▸ Written request
Extract, unchanged, every line from the top of the material below through the line with "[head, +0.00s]", and no more.

▸ Robot episode data
-- begin --

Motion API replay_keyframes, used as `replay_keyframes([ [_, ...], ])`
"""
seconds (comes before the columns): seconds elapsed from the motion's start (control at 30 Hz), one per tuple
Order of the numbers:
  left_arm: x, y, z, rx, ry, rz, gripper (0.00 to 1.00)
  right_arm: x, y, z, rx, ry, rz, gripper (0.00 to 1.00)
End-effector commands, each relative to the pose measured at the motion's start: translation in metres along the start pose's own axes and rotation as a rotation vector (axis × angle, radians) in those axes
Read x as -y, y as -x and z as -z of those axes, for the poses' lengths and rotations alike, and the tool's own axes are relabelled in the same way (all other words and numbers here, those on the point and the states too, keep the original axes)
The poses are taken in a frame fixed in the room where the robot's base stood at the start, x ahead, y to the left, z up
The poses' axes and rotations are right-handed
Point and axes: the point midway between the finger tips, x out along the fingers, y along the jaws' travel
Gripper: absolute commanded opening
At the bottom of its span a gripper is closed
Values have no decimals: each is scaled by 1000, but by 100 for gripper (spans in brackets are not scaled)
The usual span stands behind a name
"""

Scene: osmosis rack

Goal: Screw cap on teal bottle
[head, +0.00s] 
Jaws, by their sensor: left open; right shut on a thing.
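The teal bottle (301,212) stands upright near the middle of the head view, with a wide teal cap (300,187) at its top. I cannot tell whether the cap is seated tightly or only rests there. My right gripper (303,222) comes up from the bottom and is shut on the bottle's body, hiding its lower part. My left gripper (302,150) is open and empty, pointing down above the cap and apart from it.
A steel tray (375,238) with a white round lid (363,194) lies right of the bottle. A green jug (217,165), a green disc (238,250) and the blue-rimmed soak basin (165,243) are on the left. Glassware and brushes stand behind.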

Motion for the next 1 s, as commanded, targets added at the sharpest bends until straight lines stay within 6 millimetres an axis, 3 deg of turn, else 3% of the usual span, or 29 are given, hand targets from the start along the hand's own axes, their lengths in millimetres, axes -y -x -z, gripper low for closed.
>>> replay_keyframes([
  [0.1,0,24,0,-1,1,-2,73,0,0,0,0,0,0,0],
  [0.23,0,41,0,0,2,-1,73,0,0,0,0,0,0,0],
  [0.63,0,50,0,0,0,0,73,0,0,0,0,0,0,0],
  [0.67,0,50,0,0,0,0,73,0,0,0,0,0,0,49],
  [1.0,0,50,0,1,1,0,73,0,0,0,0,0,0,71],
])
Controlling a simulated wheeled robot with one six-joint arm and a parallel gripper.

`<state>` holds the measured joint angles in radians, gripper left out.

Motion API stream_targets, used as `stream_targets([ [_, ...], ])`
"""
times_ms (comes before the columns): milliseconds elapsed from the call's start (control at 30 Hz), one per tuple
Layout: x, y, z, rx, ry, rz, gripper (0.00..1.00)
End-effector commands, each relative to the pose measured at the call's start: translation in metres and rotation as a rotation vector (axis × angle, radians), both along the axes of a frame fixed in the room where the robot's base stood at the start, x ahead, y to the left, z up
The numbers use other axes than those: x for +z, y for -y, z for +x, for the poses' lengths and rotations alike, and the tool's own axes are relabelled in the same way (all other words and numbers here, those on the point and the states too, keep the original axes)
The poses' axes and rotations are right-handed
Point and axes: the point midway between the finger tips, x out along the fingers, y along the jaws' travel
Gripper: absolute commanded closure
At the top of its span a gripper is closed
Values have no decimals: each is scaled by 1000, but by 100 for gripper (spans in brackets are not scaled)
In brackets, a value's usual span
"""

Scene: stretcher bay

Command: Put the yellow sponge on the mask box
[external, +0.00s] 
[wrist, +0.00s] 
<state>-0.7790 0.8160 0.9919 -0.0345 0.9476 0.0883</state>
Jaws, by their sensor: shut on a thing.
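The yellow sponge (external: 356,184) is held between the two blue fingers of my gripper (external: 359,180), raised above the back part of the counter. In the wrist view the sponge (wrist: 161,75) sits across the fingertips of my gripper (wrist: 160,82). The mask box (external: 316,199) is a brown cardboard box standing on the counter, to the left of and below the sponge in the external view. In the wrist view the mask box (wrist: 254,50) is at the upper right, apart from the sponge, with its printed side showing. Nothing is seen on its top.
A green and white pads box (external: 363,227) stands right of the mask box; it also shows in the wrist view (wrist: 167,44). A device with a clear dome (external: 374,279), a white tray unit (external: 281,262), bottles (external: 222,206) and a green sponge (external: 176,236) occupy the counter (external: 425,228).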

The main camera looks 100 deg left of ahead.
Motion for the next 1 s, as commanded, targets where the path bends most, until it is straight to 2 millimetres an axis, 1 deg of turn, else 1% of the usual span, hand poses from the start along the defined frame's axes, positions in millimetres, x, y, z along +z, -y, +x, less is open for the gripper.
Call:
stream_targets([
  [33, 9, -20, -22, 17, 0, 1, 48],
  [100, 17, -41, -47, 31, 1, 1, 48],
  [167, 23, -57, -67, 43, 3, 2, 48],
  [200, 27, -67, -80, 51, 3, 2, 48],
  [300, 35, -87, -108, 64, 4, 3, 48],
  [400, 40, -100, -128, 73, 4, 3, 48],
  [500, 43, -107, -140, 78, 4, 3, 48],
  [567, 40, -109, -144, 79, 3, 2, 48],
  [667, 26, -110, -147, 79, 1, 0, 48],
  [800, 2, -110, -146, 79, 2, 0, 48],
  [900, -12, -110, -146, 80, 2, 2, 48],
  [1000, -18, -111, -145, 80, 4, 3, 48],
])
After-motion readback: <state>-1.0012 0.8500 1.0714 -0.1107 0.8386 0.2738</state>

-- end --

▸ Task answer
Motion API replay_keyframes, used as `replay_keyframes([ [_, ...], ])`
"""
seconds (comes before the columns): seconds elapsed from the motion's start (control at 30 Hz), one per tuple
Order of the numbers:
  left_arm: x, y, z, rx, ry, rz, gripper (0.00 to 1.00)
  right_arm: x, y, z, rx, ry, rz, gripper (0.00 to 1.00)
End-effector commands, each relative to the pose measured at the motion's start: translation in metres along the start pose's own axes and rotation as a rotation vector (axis × angle, radians) in those axes
Read x as -y, y as -x and z as -z of those axes, for the poses' lengths and rotations alike, and the tool's own axes are relabelled in the same way (all other words and numbers here, those on the point and the states too, keep the original axes)
The poses are taken in a frame fixed in the room where the robot's base stood at the start, x ahead, y to the left, z up
The poses' axes and rotations are right-handed
Point and axes: the point midway between the finger tips, x out along the fingers, y along the jaws' travel
Gripper: absolute commanded opening
At the bottom of its span a gripper is closed
Values have no decimals: each is scaled by 1000, but by 100 for gripper (spans in brackets are not scaled)
The usual span stands behind a name
"""

Scene: osmosis rack

Goal: Screw cap on teal bottle
[head, +0.00s] 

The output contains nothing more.